**What you will do:** Give the data again exactly as written, skipping any pictures.

------------------------------------------------------------

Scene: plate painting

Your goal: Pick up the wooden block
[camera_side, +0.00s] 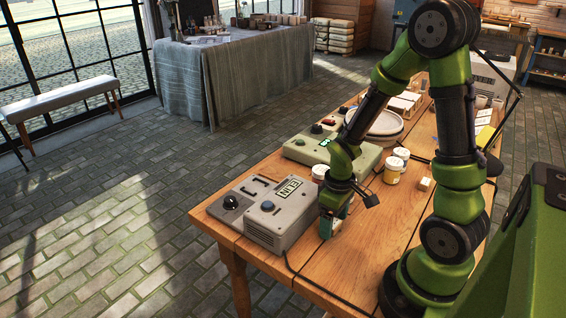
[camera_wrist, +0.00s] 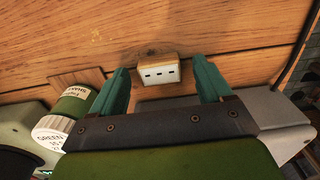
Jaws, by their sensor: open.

------------------------------------------------------------

**Task result:**
Scene: plate painting

Your goal: Pick up the wooden block
[camera_side, +0.00s] 
[camera_wrist, +0.00s] 
Jaws, by their sensor: open.

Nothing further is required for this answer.